たとえば、A町に神社があり、その神社が守っているのはA町の氏神。そこにB町の人が参拝に来てしまっては、B町の神社が困るということだ。オンライン参拝は、この「ご近所にある氏神にお参りする」という概念をなくしてしまうので、神社と氏子の関係性が消失してしまいかねない。
「一般の人にしてみれば、自分の好きな神社に参拝して何が悪いんだ? という話かもしれませんが、氏神制度の概念は、もとをたどれば『敬神崇祖(けいしんすうそ)』といって、『ご先祖様にゆかりのある氏神様を大事にすればご利益が得られる』という考え方です。だからこそ、生まれた場所の近くにある神社に参拝する必要があるのです」(同)
リモートで遠くの有名な神社に参拝したところで、先祖を敬うという本来の趣旨が薄らいでしまうのだ。
時代に合わせて柔軟に形を変えてきた神社
神社にお参りすることの意味を根幹から揺るがしてしまいそうな「オンライン参拝」や「リモート祈祷」だが、現在のところ、本庁などから禁止のお達しはないという。
「神社の設備の改築や修理などは本庁に許可を取る必要がありますが、運営に関わることについてはそれぞれの神社に一任されているため、今のところは各神社の判断に委ねられています。今後は、何らかの指導はあるかもしれませんが……」(同)
ただ、コロナ禍だけでなく、人々の信仰心が変化していく現代社会では、新たな時代への対応をしていかないと、神社そのものが立ち行かなくなってしまうという危惧もある。

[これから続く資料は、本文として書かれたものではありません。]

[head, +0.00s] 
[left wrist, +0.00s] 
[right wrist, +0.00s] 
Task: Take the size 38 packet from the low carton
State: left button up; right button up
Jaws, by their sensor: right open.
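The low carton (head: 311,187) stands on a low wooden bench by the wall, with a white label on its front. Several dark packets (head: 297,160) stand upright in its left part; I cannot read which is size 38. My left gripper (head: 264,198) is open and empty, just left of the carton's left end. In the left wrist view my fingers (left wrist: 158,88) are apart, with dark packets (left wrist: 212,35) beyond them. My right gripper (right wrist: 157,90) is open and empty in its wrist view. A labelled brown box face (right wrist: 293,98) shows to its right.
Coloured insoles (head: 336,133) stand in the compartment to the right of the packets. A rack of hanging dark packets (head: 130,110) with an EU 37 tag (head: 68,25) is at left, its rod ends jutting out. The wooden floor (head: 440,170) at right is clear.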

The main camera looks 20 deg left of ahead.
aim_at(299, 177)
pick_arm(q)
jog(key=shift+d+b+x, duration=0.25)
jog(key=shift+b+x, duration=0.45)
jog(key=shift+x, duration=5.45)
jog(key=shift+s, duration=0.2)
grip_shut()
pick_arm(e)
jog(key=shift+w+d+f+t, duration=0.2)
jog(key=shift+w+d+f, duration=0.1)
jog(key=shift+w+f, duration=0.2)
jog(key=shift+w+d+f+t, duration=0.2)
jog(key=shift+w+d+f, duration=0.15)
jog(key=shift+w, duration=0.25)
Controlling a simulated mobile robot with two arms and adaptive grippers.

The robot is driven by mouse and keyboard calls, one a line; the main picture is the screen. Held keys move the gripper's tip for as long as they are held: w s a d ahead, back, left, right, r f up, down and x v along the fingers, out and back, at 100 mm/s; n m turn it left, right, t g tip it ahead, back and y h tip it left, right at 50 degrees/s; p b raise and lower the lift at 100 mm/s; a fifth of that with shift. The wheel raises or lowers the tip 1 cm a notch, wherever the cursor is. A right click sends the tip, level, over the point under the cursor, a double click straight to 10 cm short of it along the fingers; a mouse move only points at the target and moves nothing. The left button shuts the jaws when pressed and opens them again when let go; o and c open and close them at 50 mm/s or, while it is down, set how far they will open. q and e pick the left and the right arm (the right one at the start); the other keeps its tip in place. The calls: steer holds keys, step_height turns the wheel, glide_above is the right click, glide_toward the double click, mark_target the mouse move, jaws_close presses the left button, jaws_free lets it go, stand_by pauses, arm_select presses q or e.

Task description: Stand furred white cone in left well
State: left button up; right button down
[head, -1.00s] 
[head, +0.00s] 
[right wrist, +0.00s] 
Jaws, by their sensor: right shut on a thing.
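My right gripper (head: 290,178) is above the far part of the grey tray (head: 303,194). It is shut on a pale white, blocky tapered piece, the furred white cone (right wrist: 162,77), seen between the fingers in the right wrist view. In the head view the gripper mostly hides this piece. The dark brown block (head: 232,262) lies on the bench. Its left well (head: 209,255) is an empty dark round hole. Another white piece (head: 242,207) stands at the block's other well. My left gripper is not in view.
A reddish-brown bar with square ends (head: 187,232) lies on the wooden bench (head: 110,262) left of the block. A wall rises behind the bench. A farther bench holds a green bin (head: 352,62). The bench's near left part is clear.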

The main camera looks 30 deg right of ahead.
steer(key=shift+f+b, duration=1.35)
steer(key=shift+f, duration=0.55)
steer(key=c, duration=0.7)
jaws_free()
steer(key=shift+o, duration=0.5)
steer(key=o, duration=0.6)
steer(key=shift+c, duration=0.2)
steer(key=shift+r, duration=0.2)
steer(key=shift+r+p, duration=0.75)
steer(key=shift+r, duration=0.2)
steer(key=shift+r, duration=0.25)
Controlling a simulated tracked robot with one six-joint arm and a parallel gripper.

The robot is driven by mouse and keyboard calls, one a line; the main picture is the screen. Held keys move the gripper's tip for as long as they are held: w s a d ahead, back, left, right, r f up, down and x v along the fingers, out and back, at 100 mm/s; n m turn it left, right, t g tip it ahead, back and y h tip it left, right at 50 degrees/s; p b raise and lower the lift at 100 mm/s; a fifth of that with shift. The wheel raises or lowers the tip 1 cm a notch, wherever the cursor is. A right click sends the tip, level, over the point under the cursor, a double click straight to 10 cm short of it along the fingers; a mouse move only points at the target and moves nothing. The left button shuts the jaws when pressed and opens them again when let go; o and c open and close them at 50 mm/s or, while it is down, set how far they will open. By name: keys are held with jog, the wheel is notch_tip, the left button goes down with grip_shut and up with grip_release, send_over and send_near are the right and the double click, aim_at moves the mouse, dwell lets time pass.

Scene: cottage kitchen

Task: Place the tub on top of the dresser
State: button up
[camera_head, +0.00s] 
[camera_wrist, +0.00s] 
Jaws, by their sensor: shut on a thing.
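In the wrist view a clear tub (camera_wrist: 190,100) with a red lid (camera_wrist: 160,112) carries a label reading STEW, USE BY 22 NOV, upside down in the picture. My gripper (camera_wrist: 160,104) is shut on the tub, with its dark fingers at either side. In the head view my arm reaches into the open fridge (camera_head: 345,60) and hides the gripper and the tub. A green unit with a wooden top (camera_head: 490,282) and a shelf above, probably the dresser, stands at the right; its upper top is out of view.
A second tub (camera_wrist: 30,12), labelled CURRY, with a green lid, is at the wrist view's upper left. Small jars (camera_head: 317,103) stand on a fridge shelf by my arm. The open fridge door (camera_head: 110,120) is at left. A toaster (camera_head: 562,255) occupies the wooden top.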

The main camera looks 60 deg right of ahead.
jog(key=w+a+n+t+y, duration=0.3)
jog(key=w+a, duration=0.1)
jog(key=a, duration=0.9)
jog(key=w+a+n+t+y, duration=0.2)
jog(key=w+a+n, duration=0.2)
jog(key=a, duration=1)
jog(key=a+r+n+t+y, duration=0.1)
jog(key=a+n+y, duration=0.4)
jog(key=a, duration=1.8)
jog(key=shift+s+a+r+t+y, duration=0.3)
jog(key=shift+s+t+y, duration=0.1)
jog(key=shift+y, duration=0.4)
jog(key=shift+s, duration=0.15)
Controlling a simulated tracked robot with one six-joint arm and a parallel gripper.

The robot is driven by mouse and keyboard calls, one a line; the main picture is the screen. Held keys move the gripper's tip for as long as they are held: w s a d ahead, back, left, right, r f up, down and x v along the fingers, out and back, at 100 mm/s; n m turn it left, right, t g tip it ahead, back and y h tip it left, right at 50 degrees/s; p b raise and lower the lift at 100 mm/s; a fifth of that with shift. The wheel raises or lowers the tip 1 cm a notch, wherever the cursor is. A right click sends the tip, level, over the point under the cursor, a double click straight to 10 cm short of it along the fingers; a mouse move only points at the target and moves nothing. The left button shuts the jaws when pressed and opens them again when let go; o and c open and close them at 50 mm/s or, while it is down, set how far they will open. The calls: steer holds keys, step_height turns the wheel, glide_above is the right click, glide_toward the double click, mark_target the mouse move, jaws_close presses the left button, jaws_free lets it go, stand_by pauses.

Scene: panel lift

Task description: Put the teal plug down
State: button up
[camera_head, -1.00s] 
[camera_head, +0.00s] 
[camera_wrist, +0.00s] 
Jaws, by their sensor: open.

「私自身は、オンライン初詣も時代の流れとしてあっていいと思います。というのも、神社は本来柔軟な性質を持っていて、だからこそ1000年以上続いているわけです。私どもの隠津島神社は2021年で勧請されてより1252年が経ちますが、その間ずっと同じだったかといわれればそういうわけでもなく、最初からお宮があったわけではないし、お参りの作法も変化してきました。時代によって、国のルールも宗教法人の立ち位置も変わり、その都度、対応してきたのが神社だと思うのです」(同)
古くは富士山の見えるところに「遥拝」できる神社をつくったり、「代拝」といって代わりに参拝する人がいたり……という方法もあった。神社は厳格にしきたりを守っているようで、その時代によって形を柔軟に変えてきたのだ。
「一番大切なのは、『神様を拝みたい』『神社にお参りしたい』という人々の気持ちに応えられる神社であることではないでしょうか。私どもは、リモートで参拝したいという人がいるなら、『できない』ではなく、それに対応できるようにしたいと考えています」(同)
“ニューノーマル”の社会では、さまざまな生活様式が変化せざるを得ない。「オンライン初詣」も、そのひとつであり、今後も賛否が分かれ続けるだろう。それでも人々の祈る気持ちがある限り、神社仏閣はなくならないし、その「参拝様式」も変わり続けていくことになりそうだ。